- 11 November, 2016
- Eurasian Economic Union, Economy and Energy, Foreign Policy
As it is known, Armenia took the path of membership in the Eurasian Economic Union starting from 2013. The latter was created on the basis of the Customs Union, and the difference consisted in free movement of not only goods and services, but also capital and labor resources within the union. So far, numerous analyses have been done on the quantitative and qualitative changes in trade turnover between Armenia and the EAEU. However, the issue of mutual investments has not been discussed much. Hence, it would be interesting to study the dynamics of investments from EAEU member countries.
Macroeconomic Mosaic
In the first half of 2015, the volume of net inflows (difference between foreign investment receipts and repayments) of foreign investments in Armenia formed 81 billion AMD, from which 30 billion AMD were direct investments. In 2016, that index reached -16 billion AMD, which means that repayments exceeded receipts of foreign investments.
This is certainly quite a disturbing figure since investments have particular importance for development of economy and stability of the national currency in countries like Armenia, which have a deficit of capital inflows.
In terms of integration processes, it is interesting that during the whole observed period, there were almost zero mutual investments with two EAEU member countries, Kazakhstan and Kyrgyzstan. Regarding Belarus, volume of net inflows reached -0.7 million AMD in the first half of 2016 compared to the comparable period of 2015 when it formed -23 million AMD. This is certainly evidence of positive trends but there is still more investments going from Armenia to Belarus than vice versa.

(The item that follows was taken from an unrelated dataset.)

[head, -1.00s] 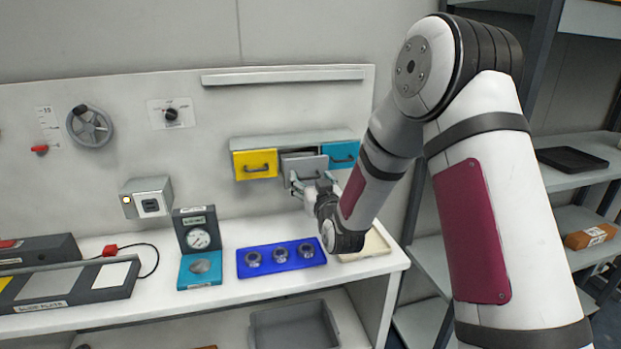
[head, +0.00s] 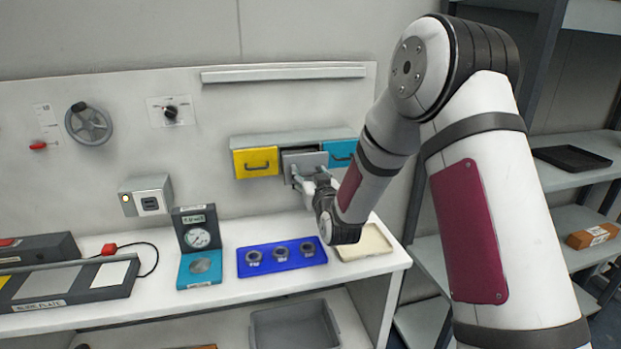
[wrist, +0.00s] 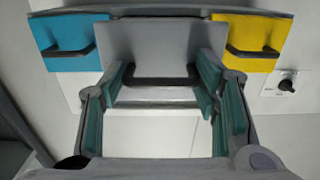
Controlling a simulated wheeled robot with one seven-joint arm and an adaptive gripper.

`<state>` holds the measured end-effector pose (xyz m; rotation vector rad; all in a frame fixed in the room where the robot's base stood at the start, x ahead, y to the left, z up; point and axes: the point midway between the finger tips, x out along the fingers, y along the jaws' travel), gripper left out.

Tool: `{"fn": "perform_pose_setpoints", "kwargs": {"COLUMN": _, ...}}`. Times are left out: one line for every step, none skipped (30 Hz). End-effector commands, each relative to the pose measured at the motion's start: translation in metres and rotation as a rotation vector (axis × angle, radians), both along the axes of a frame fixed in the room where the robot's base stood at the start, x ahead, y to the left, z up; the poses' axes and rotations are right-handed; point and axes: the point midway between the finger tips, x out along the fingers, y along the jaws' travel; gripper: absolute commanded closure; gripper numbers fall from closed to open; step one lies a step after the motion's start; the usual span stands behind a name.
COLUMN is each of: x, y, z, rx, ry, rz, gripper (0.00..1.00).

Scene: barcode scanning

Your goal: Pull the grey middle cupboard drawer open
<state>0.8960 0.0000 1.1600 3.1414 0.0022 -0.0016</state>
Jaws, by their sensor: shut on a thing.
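The grey middle drawer (head: 304,161) sits between a yellow drawer (head: 256,162) and a teal-blue drawer (head: 341,153) in the wall cupboard. In the wrist view its grey front (wrist: 150,45) looks larger than its neighbours and partly overlaps them. My gripper (head: 306,181) is at the drawer's front in the head view. In the wrist view the two green-padded fingers of my gripper (wrist: 163,82) are at either end of the dark bar handle (wrist: 152,82), shut on it. The fingers partly hide the handle's ends.
Below the cupboard, the white bench holds a blue tray (head: 315,262) with three metal rings, a cream tray (head: 378,255) and a dial gauge (head: 199,238). A shelf rack (head: 583,145) stands at the right. The space directly before the drawers is clear apart from my arm.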

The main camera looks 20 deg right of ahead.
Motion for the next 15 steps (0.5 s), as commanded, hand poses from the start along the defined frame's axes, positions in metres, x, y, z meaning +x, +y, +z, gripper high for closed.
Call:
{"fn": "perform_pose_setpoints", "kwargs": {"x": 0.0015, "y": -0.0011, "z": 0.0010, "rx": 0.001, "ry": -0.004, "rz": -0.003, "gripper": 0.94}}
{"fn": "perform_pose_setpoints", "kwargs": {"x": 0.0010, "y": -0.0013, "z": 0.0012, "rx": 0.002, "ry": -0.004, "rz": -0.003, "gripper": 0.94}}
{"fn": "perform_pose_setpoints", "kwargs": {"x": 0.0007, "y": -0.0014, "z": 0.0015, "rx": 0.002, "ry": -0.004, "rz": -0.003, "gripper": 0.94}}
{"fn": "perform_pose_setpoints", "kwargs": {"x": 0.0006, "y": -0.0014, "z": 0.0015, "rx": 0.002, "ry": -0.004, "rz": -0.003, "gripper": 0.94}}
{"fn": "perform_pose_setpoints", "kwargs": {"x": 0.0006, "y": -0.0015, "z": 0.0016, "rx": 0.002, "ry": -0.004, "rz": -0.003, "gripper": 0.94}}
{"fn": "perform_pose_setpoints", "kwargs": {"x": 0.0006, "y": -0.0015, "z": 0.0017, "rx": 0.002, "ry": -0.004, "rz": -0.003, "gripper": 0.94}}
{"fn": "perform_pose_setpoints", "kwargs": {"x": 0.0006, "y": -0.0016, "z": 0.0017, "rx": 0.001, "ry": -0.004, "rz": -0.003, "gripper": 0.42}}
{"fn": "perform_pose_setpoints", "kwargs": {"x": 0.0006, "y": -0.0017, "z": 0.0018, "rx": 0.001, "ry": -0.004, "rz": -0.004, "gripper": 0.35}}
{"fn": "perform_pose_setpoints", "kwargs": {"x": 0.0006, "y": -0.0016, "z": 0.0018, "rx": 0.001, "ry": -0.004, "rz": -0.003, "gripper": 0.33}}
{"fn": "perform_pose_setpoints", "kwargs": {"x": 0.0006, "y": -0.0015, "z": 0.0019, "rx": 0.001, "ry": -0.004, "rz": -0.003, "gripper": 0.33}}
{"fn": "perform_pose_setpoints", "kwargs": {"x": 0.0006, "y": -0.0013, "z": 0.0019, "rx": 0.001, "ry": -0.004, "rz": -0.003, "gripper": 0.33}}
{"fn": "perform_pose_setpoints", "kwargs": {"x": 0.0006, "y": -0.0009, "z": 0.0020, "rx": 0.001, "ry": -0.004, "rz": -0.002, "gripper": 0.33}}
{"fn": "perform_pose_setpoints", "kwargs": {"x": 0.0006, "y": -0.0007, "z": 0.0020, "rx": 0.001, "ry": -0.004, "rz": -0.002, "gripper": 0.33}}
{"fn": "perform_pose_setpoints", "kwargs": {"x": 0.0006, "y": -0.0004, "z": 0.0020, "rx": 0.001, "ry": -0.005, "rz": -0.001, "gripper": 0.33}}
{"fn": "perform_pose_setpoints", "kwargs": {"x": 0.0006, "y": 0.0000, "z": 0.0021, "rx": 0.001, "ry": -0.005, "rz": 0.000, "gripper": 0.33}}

Eurasification and Russian Capital
From the viewpoint of Armenian economy, Russian capital and direct investments from Russia are of special importance. Before Armenia became member of the EAEU, the volume of net inflows of direct foreign investments from Russia formed 36 billion AMD in the first half of 2014. This is equal to 48.5% of overall direct investments. In the first half of 2015, that index suffered a decline by 10 times, reaching 3 billion AMD and forming only 11.2% of overall investments.
The decline continued in 2016 as well, when net inflows of direct investments formed -5.7 billion AMD. This means that repayments (outflow) of Russian investments exceeded receipts (inflows). In other words, net inflows of direct foreign investments from the Russian Federation have registered a 265% decline.
If we consider the distribution of net flows of foreign investments by sectors, we will see that such decrease in net flows has particularly affected mining-related activities, where net flows have been reduced by 52%, base metals production sector (190% decrease), electricity, gas and heating supply sector (47% decrease), as well as telecommunications sector (decrease of 35 percentage points).
Such a situation is extremely alarming if we take into account the circumstance that for years Russia was the largest investor in Armenia. At least in this regard, the economic background and economic prospects of creating a united economic area with EAEU member countries remains unclear.
Andranik Manukyan
“Union of Informed Citizens”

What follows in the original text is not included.